Rep. Nicole Malliotakis (R., N.Y.) bought stock in a regional bank before a subsidiary agreed to take over Signature Bank’s deposits following its closure. Days before she bought the stock, she said she met with financial regulators to discuss the bank’s closure. Rep. Earl Blumenauer (D., Ore.) reported three trades in bank stocks as he co-sponsored legislation seeking to strengthen restrictions on financial firms in the wake of the bank failures.
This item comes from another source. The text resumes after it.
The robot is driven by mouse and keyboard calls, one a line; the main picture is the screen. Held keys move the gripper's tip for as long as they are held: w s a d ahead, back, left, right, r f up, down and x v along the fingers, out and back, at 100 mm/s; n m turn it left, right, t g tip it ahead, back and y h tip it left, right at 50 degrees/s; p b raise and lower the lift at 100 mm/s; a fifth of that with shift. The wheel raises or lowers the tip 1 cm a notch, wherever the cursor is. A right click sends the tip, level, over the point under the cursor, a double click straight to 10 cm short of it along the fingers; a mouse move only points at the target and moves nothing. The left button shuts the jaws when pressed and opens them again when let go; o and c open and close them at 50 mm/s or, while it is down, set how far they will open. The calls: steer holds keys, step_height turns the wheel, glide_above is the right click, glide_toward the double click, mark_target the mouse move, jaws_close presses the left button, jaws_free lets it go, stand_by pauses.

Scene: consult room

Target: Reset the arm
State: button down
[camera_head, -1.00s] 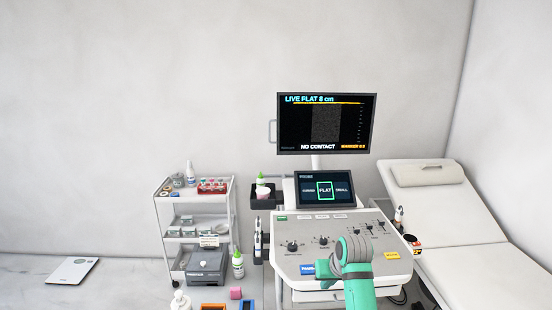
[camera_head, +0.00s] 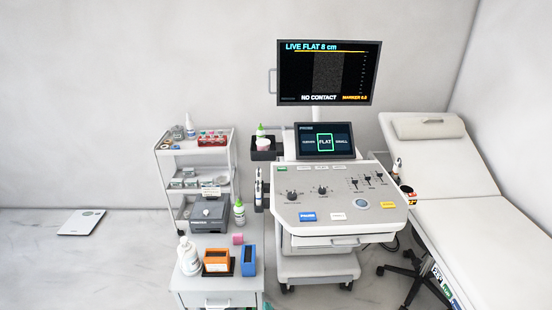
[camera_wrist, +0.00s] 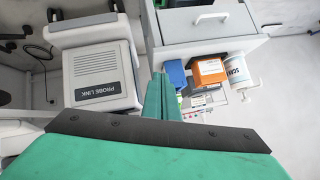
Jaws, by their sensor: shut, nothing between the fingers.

The trades could intensify the pressure on Congress to restrict stock trading by lawmakers. That effort briefly gained momentum last fall, when House Democrats released a bill to ban stock trading by members of Congress, judges and senior executive-branch officials, but has since stalled. A bipartisan group of lawmakers earlier this year reintroduced a bill seeking to ban congressional stock trading. Lawmakers are uniquely positioned to gain insight about particular industries in the course of their work. But beyond rules mandating regular disclosure and the laws against insider trading, they face no other restrictions on what stocks they are allowed to own or trade. They are required to disclose any trades by them or their spouses of $1,001 or more in stocks, bonds, commodities, futures and other securities within 45 days, and must disclose their assets and liabilities every year in broad ranges.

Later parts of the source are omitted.